Constructivism, Roberts, and Susans

Posted on 01:07 by Unknown
We can do this the hard way:
John Biggs (1996) Enhancing teaching through constructive alignment. Higher Education 32(3): 347-364

or the easy way:








SOLO taxonomy (Structure of the Observed Learning Outcome):
  1. Prestructural. The task is not attacked appropriately; the student hasn't understood the point.
  2. Unistructural. One or a few aspects of the task are picked up and used (understanding as nominal).
  3. Multistructural. Several aspects of the task are learned but are treated separately (understanding as knowing about).
  4. Relational. The components are integrated into a coherent whole, with each part contributing to the overall meaning (understanding as appreciating relationships).
  5. Extended abstract. The integrated whole at the relational level is reconceptualised at a higher level of abstraction, which enables generalisation to a new topic or area, or is turned reflexively on oneself (understanding as far transfer, and as involving metacognition).


Example:

A) Most desirable (extended abstract): metacognitive understanding, students able to use the taught content in order to reflect on their own teaching, evaluate their decisions made in the classroom in terms of theory, and thereby improve their decision-making and practice. Other outcomes: formulating a personal theory of teaching that demonstrably drives decision-making and practice, generating new approaches to teaching on the basis of taught principles and content.
B) Very satisfactory (relational): students can apply course content, and recognise good and poor applications of principles.
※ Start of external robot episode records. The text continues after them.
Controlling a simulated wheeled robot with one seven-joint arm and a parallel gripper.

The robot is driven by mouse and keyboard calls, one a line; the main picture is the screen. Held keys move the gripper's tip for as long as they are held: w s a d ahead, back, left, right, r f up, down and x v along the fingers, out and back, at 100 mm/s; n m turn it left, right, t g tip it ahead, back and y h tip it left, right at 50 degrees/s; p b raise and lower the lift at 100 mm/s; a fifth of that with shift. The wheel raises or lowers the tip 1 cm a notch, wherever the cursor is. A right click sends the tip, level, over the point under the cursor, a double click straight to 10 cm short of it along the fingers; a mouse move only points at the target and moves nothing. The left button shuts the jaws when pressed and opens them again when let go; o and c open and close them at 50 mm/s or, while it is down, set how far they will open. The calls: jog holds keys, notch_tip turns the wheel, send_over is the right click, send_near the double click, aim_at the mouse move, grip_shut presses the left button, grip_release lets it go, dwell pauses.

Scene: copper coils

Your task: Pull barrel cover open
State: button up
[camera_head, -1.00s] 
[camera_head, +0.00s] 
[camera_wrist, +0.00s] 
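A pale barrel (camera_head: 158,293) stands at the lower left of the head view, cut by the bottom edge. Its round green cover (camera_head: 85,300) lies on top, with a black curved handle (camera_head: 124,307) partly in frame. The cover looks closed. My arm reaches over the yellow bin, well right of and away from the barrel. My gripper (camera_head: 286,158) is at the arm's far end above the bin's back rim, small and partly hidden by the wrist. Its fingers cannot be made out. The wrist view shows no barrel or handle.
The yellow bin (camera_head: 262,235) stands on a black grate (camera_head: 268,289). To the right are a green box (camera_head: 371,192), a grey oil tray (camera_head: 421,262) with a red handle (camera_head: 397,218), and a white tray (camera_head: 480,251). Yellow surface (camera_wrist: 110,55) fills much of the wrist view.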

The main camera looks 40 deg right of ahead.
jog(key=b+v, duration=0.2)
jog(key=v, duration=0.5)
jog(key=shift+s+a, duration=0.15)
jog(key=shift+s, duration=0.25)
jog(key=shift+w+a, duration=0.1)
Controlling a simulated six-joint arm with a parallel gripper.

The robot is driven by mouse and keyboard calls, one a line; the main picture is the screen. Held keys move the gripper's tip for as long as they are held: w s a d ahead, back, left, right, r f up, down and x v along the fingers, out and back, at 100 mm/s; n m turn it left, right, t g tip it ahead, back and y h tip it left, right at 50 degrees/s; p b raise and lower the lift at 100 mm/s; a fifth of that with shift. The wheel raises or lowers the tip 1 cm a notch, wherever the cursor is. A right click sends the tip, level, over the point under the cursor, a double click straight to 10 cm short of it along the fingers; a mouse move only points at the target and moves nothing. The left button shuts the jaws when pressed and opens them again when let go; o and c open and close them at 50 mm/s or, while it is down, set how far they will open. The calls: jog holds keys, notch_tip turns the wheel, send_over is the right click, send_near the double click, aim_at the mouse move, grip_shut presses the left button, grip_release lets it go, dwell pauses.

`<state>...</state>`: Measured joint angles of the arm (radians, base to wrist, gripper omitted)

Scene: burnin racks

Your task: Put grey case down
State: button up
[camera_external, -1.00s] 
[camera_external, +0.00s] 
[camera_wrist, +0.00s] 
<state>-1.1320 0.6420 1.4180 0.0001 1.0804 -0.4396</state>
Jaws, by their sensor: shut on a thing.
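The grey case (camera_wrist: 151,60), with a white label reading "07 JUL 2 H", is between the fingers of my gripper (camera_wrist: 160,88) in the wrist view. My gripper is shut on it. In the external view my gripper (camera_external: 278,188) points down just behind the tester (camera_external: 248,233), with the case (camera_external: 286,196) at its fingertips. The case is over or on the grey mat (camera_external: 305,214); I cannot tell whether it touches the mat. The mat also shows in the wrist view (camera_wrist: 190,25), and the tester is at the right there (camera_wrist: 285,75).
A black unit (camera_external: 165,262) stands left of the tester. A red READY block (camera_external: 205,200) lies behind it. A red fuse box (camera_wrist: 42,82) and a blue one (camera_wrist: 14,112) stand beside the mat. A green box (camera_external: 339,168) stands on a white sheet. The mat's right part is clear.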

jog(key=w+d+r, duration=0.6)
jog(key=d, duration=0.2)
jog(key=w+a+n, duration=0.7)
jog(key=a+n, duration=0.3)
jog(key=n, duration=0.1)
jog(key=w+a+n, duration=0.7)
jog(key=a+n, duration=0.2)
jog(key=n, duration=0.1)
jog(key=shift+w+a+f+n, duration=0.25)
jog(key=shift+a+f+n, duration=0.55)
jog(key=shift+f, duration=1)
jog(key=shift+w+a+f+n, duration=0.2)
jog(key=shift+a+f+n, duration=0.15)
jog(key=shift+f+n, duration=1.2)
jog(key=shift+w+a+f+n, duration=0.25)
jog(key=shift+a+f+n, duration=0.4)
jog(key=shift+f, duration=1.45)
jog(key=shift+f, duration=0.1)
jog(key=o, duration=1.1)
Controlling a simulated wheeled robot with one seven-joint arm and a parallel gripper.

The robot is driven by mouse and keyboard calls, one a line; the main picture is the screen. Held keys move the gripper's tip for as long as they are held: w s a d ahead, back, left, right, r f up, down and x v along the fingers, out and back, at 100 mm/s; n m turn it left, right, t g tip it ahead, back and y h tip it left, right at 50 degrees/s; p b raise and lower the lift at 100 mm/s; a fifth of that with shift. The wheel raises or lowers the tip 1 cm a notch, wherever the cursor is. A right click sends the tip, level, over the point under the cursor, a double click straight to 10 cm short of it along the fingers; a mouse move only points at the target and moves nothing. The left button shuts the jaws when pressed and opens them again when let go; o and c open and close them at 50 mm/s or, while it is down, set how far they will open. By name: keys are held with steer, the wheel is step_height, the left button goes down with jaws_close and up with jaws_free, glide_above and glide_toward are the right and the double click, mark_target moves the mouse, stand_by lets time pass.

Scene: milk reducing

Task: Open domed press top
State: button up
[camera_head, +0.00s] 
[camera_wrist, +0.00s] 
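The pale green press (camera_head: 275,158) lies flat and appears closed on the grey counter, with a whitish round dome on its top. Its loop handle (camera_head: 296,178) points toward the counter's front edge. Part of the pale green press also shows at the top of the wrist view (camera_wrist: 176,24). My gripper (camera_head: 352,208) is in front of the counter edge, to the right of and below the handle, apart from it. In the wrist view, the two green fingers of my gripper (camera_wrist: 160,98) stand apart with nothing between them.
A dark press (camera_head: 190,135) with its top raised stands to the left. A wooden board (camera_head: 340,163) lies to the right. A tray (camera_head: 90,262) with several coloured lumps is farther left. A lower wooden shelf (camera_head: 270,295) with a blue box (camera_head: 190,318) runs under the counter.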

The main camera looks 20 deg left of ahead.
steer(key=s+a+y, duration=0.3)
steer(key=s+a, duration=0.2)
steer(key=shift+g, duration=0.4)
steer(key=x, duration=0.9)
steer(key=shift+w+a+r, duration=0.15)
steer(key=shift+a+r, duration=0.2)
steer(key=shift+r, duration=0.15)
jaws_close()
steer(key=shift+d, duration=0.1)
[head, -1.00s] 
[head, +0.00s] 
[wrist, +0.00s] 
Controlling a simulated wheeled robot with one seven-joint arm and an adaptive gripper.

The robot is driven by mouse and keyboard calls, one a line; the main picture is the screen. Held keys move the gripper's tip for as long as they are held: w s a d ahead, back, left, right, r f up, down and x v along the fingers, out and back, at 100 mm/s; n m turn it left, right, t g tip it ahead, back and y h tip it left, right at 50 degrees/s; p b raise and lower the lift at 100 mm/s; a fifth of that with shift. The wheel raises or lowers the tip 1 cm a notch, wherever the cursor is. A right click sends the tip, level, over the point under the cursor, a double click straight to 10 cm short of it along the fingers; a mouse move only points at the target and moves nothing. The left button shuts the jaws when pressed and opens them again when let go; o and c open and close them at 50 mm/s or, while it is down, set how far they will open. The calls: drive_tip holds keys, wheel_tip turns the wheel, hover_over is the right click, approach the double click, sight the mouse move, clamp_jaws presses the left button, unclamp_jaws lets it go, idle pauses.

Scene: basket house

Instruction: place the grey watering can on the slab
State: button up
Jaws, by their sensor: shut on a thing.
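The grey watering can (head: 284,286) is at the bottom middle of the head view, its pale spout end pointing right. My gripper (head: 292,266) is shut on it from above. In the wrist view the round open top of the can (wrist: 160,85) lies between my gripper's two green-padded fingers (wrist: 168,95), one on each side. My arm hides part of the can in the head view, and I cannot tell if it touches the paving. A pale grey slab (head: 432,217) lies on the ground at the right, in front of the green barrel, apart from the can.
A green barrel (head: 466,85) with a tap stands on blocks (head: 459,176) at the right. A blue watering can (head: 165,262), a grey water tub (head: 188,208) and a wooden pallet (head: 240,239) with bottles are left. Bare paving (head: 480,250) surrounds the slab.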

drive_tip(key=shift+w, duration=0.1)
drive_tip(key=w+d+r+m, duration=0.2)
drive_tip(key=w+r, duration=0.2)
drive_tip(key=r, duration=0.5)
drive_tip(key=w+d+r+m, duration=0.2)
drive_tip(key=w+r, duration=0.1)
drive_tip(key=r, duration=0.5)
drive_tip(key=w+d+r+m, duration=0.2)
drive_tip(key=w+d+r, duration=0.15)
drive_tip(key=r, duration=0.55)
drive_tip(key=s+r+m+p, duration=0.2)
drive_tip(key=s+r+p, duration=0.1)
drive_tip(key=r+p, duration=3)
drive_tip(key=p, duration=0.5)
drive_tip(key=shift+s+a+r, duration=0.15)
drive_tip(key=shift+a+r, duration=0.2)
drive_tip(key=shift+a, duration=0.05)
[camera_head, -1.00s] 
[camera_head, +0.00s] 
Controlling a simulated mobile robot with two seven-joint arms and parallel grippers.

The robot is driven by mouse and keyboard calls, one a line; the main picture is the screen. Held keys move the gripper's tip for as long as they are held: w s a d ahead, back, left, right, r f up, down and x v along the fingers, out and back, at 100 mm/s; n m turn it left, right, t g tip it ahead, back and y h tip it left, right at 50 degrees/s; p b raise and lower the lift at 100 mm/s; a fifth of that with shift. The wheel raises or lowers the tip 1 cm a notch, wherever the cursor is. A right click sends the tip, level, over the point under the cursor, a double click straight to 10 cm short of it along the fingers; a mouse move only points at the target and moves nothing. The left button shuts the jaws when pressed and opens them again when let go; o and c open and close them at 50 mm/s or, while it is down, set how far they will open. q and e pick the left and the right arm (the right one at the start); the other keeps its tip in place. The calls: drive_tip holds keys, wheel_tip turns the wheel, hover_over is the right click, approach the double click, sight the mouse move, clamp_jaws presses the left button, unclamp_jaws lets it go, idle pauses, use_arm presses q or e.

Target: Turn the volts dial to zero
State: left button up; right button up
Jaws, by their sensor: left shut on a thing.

They "understand" in that course content is used as a theory of teaching that drives action.
C) Moderately satisfactory (multistructural): students understand declaratively, in that they can discuss content meaningfully, they know about a reasonable amount of content, but don't transfer or apply it easily.
D) Barely satisfactory (unistructural): sparse understandings, evidence of some effort in the acquisition of terminology; higher level understanding offset by some misunderstandings.
F) Unsatisfactory outcomes: fundamental misunderstandings, lack of effort/involvement in the unit.